Materials provided:

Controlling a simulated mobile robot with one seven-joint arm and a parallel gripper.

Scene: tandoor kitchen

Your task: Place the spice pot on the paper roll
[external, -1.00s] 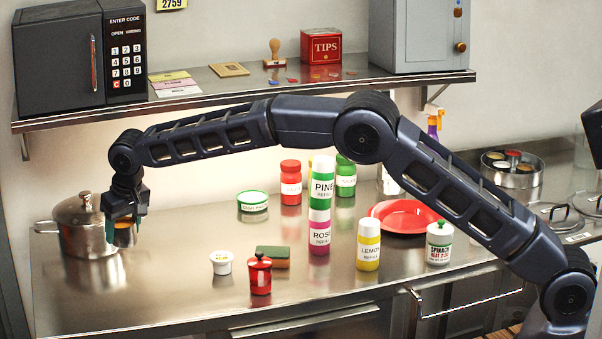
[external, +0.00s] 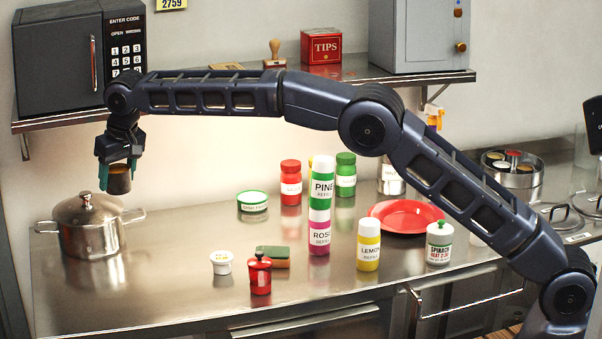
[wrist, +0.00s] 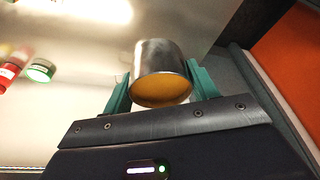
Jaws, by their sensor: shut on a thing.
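The spice pot (external: 119,181) is a small metal cup, held in the air above and slightly right of the lidded steel pot. In the wrist view the spice pot (wrist: 161,72) sits between the two green fingers, with yellow-orange spice at its round face. My gripper (external: 119,172) is shut on its sides; the gripper also shows in the wrist view (wrist: 160,88). I cannot clearly make out the paper roll. A pale object (external: 478,238) on the counter is mostly hidden behind my arm, and I cannot tell what it is.
The lidded steel pot (external: 88,240) stands at the counter's left. Stacked PINE and ROSE refills (external: 320,205) rise mid-counter, near a LEMON bottle (external: 368,250) and red plate (external: 392,208). The shelf (external: 240,88) overhangs the back.

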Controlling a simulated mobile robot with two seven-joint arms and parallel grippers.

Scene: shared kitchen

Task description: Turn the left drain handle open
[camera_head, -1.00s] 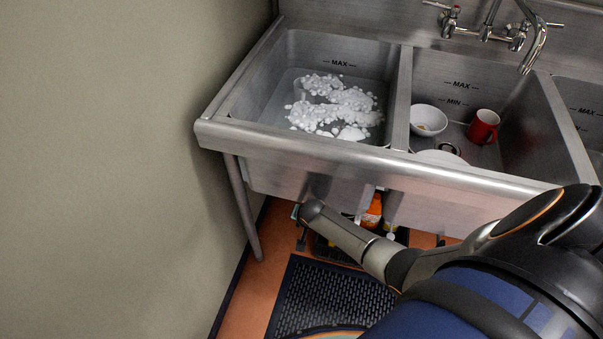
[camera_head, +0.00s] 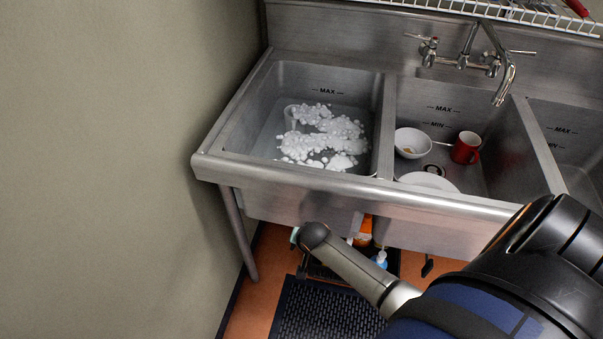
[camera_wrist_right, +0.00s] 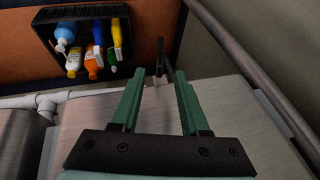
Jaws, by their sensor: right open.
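The left drain handle (camera_wrist_right: 159,59) is a thin dark lever under the left sink basin. In the right wrist view it lies around the fingertips of my right gripper (camera_wrist_right: 157,76), roughly in line with the gap between them. The green fingers are open, and I cannot tell if either touches the handle. In the head view my right arm reaches under the left basin (camera_head: 290,205); only a teal bit of the gripper (camera_head: 295,236) shows, the rest hidden behind my wrist. My left gripper is not in view.
A black tray (camera_wrist_right: 45,28) with several bottles stands on the floor under the sink. A metal leg (camera_wrist_right: 268,98) and white pipe (camera_wrist_right: 30,101) are near my right gripper. Foamy water (camera_head: 322,138) fills the left basin. A red mug (camera_head: 466,148) and white bowl (camera_head: 411,142) are in the middle basin.

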What is being asked:
Your task is to copy word for word the lines from the line containing "Task description: Turn" to the end of the listing, both included, and to drop any pictures.

Answer to this problem:
Task description: Turn the left drain handle open
[camera_head, -1.00s] 
[camera_head, +0.00s] 
[camera_wrist_right, +0.00s] 
Jaws, by their sensor: right open.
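The left drain handle (camera_wrist_right: 159,59) is a thin dark lever under the left sink basin. In the right wrist view it lies around the fingertips of my right gripper (camera_wrist_right: 157,76), roughly in line with the gap between them. The green fingers are open, and I cannot tell if either touches the handle. In the head view my right arm reaches under the left basin (camera_head: 290,205); only a teal bit of the gripper (camera_head: 295,236) shows, the rest hidden behind my wrist. My left gripper is not in view.
A black tray (camera_wrist_right: 45,28) with several bottles stands on the floor under the sink. A metal leg (camera_wrist_right: 268,98) and white pipe (camera_wrist_right: 30,101) are near my right gripper. Foamy water (camera_head: 322,138) fills the left basin. A red mug (camera_head: 466,148) and white bowl (camera_head: 411,142) are in the middle basin.

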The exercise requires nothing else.